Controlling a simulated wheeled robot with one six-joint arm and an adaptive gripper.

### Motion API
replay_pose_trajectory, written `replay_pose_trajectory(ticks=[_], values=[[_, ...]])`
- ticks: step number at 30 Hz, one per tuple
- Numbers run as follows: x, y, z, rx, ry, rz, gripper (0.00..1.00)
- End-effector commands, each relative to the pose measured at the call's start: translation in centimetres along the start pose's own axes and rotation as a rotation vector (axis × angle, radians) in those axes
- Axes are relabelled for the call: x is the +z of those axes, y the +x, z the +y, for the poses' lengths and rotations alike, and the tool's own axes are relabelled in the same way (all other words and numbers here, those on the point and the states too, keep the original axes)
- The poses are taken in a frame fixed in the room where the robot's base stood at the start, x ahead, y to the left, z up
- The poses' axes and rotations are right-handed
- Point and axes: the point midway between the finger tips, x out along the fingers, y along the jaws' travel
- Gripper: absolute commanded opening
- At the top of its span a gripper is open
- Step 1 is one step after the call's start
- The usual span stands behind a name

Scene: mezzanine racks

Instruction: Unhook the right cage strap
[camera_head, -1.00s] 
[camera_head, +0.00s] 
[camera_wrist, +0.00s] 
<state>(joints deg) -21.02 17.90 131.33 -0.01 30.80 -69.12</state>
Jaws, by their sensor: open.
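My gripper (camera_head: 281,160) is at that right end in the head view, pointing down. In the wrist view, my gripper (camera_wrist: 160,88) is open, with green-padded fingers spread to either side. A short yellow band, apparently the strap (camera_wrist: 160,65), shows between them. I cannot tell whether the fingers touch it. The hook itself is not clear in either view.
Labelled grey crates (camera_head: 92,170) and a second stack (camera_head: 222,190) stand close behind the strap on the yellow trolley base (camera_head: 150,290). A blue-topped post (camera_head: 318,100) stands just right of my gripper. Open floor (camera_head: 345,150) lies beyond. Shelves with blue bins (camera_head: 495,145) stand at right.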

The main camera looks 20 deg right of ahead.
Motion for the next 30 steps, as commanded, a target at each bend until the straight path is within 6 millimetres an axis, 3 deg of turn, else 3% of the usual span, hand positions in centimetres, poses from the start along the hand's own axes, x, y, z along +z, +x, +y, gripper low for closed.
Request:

——

Written exercise: Repeat the data exactly. Leave nothing out.

Task output:
Controlling a simulated wheeled robot with one six-joint arm and an adaptive gripper.

### Motion API
replay_pose_trajectory, written `replay_pose_trajectory(ticks=[_], values=[[_, ...]])`
- ticks: step number at 30 Hz, one per tuple
- Numbers run as follows: x, y, z, rx, ry, rz, gripper (0.00..1.00)
- End-effector commands, each relative to the pose measured at the call's start: translation in centimetres along the start pose's own axes and rotation as a rotation vector (axis × angle, radians) in those axes
- Axes are relabelled for the call: x is the +z of those axes, y the +x, z the +y, for the poses' lengths and rotations alike, and the tool's own axes are relabelled in the same way (all other words and numbers here, those on the point and the states too, keep the original axes)
- The poses are taken in a frame fixed in the room where the robot's base stood at the start, x ahead, y to the left, z up
- The poses' axes and rotations are right-handed
- Point and axes: the point midway between the finger tips, x out along the fingers, y along the jaws' travel
- Gripper: absolute commanded opening
- At the top of its span a gripper is open
- Step 1 is one step after the call's start
- The usual span stands behind a name

Scene: mezzanine racks

Instruction: Unhook the right cage strap
[camera_head, -1.00s] 
[camera_head, +0.00s] 
[camera_wrist, +0.00s] 
<state>(joints deg) -21.02 17.90 131.33 -0.01 30.80 -69.12</state>
Jaws, by their sensor: open.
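My gripper (camera_head: 281,160) is at that right end in the head view, pointing down. In the wrist view, my gripper (camera_wrist: 160,88) is open, with green-padded fingers spread to either side. A short yellow band, apparently the strap (camera_wrist: 160,65), shows between them. I cannot tell whether the fingers touch it. The hook itself is not clear in either view.
Labelled grey crates (camera_head: 92,170) and a second stack (camera_head: 222,190) stand close behind the strap on the yellow trolley base (camera_head: 150,290). A blue-topped post (camera_head: 318,100) stands just right of my gripper. Open floor (camera_head: 345,150) lies beyond. Shelves with blue bins (camera_head: 495,145) stand at right.

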The main camera looks 20 deg right of ahead.
Motion for the next 30 steps, as commanded, a target at each bend until the straight path is within 6 millimetres an axis, 3 deg of turn, else 3% of the usual span, hand positions in centimetres, poses from the start along the hand's own axes, x, y, z along +z, +x, +y, gripper low for closed.
Request:

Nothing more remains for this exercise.